Актер, драматург, теоретик театра, директор — капокомико — собственной труппы, Луиджи Риккобони еще подростком, вместе со своим отцом, Антонио Риккобони, работал в бродячих труппах. Позднее, видя четко обозначившийся к концу XVII века неотвратимый упадок комедии дель арте, Луиджи пытался заменить импровизационные спектакли постановками, в основе которых лежала литературная драма. Однако результатов не добился: публика по-прежнему предпочитала видеть представление, костяк которого составлял сценарий, хотела слышать традиционных действующих лиц — Доктора, Панталоне, Бригеллу, Арлекина и других — говорящими не литературным языком, а на диалектах.
В 1716 году по приглашению регента Франции герцога Орлеанского Луиджи Риккобони прибыл в Париж и возглавил театр Комеди Итальенн. Вместе с ним приехал его девятилетний сын Франческо. Позднее юный актер, как некогда Луиджи, сделался бессменным исполнителем роли-маски Лелио в комедии дель арте. Вместе со своими коллегами-соотечественниками четверть века появлялся он на сцене Бургундского отеля, играя не только в импровизационных спектаклях, но и в комедиях французских драматургов — пьесах, которые к тому времени стали также исполнять актеры Комеди Итальенн.

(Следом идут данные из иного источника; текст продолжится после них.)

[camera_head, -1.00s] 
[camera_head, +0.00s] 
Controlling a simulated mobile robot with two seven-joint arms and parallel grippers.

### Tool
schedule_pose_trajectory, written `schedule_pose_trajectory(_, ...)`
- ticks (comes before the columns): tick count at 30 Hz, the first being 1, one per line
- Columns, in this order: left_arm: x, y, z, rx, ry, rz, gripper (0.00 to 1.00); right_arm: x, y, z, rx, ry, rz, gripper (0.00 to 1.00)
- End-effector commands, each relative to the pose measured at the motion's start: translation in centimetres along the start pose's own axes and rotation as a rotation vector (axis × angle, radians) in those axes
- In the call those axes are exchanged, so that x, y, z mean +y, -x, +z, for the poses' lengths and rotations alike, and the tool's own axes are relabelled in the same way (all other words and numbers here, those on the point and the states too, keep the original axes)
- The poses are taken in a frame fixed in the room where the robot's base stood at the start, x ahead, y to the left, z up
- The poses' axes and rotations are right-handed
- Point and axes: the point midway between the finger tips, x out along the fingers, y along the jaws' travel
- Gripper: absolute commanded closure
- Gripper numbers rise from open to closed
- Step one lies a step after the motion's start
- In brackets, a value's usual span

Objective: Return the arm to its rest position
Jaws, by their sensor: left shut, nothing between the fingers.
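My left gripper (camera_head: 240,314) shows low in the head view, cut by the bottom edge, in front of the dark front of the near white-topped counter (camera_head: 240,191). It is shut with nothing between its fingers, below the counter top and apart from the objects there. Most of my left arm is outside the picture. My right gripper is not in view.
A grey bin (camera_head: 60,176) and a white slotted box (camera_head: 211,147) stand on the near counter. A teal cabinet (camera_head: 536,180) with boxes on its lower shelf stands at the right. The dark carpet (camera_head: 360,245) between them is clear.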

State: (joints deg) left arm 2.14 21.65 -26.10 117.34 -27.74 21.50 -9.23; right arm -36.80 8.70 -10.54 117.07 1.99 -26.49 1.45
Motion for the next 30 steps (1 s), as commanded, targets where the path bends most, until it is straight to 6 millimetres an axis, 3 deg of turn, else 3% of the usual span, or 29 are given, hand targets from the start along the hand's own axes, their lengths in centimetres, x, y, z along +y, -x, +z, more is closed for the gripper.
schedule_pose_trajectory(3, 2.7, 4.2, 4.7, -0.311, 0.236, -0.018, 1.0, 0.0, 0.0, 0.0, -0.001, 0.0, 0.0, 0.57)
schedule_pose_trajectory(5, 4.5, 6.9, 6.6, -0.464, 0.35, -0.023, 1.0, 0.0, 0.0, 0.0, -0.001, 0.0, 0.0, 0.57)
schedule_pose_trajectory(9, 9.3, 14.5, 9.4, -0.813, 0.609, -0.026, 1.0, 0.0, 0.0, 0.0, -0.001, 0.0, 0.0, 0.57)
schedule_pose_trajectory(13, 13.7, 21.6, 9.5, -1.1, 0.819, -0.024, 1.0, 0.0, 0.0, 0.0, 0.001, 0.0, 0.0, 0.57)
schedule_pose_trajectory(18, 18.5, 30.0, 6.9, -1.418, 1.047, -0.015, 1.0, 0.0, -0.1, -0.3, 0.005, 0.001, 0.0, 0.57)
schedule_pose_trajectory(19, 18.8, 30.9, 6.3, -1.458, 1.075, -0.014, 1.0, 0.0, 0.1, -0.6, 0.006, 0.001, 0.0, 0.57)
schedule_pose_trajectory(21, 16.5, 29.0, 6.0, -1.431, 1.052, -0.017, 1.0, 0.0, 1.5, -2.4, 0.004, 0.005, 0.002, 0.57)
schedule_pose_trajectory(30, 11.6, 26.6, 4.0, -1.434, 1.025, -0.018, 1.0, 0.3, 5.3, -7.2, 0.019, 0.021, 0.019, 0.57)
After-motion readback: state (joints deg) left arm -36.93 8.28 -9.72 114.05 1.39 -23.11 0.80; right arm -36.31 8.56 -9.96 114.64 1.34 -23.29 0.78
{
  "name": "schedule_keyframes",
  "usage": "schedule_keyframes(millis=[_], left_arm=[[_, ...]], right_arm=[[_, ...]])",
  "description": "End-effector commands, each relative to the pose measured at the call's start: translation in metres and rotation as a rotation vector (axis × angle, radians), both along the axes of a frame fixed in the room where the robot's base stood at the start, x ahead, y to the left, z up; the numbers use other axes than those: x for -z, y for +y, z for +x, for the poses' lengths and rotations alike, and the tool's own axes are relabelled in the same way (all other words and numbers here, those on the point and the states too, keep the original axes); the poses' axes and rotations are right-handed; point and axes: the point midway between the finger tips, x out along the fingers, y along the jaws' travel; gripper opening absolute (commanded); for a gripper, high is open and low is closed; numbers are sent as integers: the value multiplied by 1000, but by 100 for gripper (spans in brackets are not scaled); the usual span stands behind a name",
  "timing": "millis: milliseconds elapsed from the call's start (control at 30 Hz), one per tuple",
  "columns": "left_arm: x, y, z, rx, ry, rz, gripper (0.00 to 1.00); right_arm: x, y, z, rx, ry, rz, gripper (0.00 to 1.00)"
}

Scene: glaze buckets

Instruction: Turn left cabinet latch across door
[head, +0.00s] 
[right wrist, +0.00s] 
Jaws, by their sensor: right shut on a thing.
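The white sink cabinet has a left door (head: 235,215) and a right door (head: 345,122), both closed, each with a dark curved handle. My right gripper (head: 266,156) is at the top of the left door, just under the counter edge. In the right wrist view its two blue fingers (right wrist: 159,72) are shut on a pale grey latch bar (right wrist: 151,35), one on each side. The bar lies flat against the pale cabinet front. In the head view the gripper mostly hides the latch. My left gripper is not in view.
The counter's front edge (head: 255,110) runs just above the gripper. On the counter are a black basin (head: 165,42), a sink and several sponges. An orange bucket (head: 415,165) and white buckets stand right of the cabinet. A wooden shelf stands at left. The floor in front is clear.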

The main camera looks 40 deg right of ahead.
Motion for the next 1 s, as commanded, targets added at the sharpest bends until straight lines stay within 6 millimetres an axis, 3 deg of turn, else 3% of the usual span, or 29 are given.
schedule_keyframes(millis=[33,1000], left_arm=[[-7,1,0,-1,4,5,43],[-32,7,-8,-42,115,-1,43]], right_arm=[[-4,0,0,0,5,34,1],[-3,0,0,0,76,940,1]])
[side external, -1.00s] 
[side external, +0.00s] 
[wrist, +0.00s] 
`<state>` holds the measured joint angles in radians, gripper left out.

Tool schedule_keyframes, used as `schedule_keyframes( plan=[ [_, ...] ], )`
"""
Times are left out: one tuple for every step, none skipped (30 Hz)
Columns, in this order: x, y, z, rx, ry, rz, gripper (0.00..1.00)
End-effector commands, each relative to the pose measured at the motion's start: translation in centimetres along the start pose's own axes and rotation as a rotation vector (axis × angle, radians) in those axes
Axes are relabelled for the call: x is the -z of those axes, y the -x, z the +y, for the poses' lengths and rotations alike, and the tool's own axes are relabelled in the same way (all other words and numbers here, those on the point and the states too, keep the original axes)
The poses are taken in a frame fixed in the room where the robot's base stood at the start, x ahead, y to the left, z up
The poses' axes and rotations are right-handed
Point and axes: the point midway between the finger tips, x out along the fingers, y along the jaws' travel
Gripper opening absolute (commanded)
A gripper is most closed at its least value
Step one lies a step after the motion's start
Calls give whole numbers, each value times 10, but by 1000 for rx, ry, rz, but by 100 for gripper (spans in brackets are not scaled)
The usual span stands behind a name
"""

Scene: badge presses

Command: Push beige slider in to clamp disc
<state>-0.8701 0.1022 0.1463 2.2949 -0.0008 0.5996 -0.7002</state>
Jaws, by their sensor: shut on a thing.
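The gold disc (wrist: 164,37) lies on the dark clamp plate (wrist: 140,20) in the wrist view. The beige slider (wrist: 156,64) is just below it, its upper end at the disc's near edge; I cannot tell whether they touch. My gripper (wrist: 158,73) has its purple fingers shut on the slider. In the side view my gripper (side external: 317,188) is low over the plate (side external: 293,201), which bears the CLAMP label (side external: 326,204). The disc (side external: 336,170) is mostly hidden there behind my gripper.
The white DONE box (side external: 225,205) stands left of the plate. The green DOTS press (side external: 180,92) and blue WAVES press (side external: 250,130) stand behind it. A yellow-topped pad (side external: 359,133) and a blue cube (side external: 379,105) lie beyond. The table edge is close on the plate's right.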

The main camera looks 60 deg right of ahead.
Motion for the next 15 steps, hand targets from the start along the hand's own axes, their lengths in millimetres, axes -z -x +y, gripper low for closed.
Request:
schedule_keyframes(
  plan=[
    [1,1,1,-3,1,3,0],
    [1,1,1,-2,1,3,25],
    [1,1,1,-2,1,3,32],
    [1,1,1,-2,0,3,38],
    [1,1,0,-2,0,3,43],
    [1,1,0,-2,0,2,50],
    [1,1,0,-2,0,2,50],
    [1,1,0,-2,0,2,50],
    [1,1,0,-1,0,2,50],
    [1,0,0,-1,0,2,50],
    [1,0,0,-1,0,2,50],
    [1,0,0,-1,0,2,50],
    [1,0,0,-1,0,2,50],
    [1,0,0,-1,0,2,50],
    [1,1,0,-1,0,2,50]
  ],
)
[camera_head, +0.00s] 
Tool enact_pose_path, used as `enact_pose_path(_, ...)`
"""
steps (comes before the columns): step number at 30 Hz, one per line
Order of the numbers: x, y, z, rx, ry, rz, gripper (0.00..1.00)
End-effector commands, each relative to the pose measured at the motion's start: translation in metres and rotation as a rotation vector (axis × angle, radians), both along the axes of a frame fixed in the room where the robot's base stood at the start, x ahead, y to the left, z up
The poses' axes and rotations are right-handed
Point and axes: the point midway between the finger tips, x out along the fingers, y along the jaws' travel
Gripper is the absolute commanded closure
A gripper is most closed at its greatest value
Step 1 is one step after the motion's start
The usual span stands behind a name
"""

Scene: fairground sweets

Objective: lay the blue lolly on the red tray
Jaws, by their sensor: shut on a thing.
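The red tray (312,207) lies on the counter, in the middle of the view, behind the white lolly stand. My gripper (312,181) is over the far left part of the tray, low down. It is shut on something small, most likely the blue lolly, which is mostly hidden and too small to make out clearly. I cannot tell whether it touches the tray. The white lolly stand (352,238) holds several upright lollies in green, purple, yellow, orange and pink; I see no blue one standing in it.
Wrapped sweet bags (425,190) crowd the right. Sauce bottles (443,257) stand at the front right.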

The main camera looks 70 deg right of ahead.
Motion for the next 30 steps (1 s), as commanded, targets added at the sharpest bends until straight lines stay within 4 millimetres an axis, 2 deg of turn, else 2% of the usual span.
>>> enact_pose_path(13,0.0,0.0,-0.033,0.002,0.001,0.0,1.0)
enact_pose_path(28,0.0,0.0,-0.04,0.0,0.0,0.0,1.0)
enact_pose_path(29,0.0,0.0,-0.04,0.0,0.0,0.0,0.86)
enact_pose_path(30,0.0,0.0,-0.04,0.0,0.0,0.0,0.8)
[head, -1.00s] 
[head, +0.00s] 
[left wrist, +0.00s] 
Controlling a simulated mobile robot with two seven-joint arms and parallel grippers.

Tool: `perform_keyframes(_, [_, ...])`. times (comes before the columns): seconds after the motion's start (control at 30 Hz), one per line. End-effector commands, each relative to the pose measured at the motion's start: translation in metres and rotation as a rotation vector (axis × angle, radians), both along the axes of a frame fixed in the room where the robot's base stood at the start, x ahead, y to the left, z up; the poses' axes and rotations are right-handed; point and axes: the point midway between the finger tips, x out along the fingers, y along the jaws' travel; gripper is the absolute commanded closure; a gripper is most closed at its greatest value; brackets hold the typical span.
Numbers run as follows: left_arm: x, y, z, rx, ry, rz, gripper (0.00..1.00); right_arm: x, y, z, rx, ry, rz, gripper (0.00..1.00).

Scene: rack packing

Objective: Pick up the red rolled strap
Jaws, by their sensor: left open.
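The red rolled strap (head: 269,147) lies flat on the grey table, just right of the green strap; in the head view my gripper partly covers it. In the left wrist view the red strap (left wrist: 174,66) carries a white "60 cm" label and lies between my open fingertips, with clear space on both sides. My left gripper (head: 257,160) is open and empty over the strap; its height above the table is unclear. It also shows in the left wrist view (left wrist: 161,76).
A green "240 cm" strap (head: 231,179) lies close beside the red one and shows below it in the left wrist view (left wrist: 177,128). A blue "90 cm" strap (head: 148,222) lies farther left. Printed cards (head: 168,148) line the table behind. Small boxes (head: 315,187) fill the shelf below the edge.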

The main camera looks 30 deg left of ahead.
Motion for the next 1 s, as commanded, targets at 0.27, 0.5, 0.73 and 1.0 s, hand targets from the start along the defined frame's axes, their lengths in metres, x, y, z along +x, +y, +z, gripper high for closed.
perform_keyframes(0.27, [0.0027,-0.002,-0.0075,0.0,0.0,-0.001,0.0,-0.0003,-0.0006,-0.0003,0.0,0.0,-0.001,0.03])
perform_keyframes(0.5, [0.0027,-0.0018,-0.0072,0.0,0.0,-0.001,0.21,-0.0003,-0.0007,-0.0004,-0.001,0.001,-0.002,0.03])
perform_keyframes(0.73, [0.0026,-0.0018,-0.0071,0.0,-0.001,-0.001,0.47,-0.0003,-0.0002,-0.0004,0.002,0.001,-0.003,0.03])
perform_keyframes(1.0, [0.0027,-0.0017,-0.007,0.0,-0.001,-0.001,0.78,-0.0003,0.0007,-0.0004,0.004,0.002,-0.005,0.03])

Многие годы наблюдая театральную жизнь Парижа, почти по тронутые временем царящие в Комеди Франсэз законы классицизма, думая о сегодняшнем дне искусства актера и его будущем, Франческо записывал свои мысли, старался привести их в систему.
Попытка Риккобони-младшего разработать основные принципы и правила сценического искусства живо интересовала Лессинга, заставляла его снова и снова возвращаться к этим вопросам. В 1754 году он переводит отрывки из книги Ремона де Сайт-Альбина «Артист». «Искусство театра…», а также фрагменты из «Артиста» Лессинг публикует в созданном им новом журнале «Театральная библиотека». При этом он выступает не только как переводчик, но комментирует, дополняет авторов и возражает им, если с чем-то не согласен.
Ростки реализма, пробивавшиеся в немецкой драматургии XVIII века, давали о себе знать и в актерском искусстве. Благодаря сотрудничеству с труппой Нейбер Лессинг усвоил манеру актеров «лейпцигской школы», которую та представляла. И директриса и ее артисты, игравшие главным образом классицистские пьесы, ориентировались на искусство галлов конца минувшего века. Театральная эстетика времен Людовика XIV, заимствованная немецкой сценой XVIII столетия вместе с иностранным репертуаром, сделалась неотъемлемой частью практики лучших германских трупп первой половины века.
Процесс этот нельзя назвать стихийным. Эстетику классицизма настойчиво внедряли и поддерживали Готшед, Э. Шлегель и Геллерт — авторы пьес и трактатов о драме; они общались с практиками сцены и старались привить им свои взгляды и вкусы. Однако в законах, предписываемых немецкому театру, все они шли в основном от литературы, незыблемых правил французского классицизма, а не от живительных источников естественности.
«Правильные пьесы», которые, следуя Корнелю и Расину, сочинял Готшед, классицистская драматургия, которую он и его жена, Луиза Готшед, переводили на немецкий для отечественных трупп, потянули за собой весь арсенал сценического Версаля с его аффектированной декламацией, балетной пластикой, пышными кринолинами-панье у дам и «римским костюмом» у мужчин. Этот «римский костюм», в действительности копировавший одеяния Людовика XIV и его приближенных, был так же далек от исторических одежд древних римлян, как напевная, псалмодирующая читка, величественная поза и выспренность актера-классициста — от речи и движений сидящих в театре бюргеров.
Утверждая естественную человеческую природу, Лессинг осуждал отвлеченность французского классицизма, порицал немецких приверженцев этого литературного стиля. Так, в выпускаемом им в середине века приложении к «Берлинской газете» — «Последние новости из страны остроумия» — он высмеивал Готшеда, его литературную манеру. Обвинения, которые Лессинг выдвигал против французских классицистов, — нарушение правды, искажение природы и исторической действительности — он адресует и Готшеду. Критик порицает лейпцигского профессора за верноподданничество, за боязнь всего нового.
Эти черты, считал он, сводят на нет все готшедовские произведения. И, цитируя в «Письмах о новейшей немецкой литературе» мнение просветительского журнала «Библиотека наук об изящном и свободных искусствах» — «никто не будет отрицать, что немецкий театр в значительной степени обязан своим первым усовершенствованием господину профессору Готшеду», — Лессинг резко возражает: «Я этот никто; я совершенно отрицаю это».